Copy exactly the block of lines between the one containing "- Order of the" and the one containing "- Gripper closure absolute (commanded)", inclusive.

Entries from a dataset:
============

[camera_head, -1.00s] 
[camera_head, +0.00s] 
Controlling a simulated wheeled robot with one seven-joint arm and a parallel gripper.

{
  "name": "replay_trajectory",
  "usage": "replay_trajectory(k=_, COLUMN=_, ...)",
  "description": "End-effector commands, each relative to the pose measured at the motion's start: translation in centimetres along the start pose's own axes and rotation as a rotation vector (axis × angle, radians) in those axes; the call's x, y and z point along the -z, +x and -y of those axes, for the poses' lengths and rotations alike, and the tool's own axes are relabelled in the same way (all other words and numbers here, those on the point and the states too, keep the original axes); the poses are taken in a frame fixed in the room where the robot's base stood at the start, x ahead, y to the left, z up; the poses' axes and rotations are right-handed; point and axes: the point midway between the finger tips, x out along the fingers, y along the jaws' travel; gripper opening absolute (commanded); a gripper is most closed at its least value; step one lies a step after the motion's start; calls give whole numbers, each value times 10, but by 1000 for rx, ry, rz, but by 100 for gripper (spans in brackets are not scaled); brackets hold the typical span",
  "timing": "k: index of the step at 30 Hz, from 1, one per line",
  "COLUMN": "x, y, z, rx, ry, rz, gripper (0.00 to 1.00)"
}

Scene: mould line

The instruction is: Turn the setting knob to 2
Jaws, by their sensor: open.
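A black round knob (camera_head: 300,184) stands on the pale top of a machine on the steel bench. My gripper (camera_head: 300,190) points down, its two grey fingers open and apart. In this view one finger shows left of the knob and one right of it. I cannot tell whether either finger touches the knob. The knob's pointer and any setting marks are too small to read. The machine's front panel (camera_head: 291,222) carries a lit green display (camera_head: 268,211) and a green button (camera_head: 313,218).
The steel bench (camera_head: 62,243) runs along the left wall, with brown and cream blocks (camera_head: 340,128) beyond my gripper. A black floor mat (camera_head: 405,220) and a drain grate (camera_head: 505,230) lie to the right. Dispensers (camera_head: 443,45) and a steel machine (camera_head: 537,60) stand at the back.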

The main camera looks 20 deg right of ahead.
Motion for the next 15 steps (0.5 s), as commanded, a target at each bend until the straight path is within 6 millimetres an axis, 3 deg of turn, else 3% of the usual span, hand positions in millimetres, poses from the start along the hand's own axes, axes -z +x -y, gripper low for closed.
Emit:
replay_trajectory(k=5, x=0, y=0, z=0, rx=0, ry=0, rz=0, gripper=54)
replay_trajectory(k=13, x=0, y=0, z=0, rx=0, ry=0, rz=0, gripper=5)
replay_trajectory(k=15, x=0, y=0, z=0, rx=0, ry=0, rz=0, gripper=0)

============

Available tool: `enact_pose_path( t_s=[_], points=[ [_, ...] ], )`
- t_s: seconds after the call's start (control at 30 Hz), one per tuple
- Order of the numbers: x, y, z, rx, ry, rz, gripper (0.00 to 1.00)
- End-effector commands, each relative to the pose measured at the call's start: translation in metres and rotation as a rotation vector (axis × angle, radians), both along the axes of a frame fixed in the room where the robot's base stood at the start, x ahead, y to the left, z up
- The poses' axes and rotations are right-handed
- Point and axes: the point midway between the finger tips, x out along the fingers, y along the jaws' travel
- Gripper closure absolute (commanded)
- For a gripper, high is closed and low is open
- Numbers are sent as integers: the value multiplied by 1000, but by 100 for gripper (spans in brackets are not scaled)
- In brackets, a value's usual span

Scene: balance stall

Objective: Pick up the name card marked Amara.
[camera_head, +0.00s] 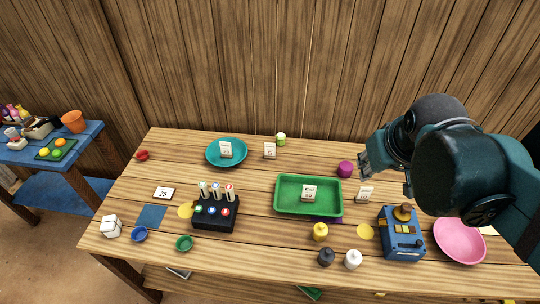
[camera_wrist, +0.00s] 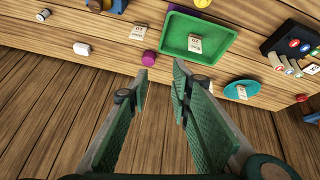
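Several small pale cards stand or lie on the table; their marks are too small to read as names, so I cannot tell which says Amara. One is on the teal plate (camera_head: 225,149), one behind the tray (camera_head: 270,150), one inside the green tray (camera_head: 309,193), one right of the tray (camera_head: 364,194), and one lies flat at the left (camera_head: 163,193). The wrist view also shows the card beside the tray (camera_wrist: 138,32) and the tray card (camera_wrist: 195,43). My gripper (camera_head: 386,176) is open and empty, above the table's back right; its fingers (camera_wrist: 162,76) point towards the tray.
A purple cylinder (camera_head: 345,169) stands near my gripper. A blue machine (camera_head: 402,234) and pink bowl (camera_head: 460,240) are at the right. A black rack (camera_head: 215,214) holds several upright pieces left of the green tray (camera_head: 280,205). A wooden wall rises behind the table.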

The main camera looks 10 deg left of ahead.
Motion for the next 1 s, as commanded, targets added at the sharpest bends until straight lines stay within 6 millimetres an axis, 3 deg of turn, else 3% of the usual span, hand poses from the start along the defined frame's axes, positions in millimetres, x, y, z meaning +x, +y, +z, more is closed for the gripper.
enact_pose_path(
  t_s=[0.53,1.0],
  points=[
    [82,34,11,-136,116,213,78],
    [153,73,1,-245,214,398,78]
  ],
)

============

- _EXERCISE RESPONSE_
- Order of the numbers: x, y, z, rx, ry, rz, gripper (0.00 to 1.00)
- End-effector commands, each relative to the pose measured at the call's start: translation in metres and rotation as a rotation vector (axis × angle, radians), both along the axes of a frame fixed in the room where the robot's base stood at the start, x ahead, y to the left, z up
- The poses' axes and rotations are right-handed
- Point and axes: the point midway between the finger tips, x out along the fingers, y along the jaws' travel
- Gripper closure absolute (commanded)

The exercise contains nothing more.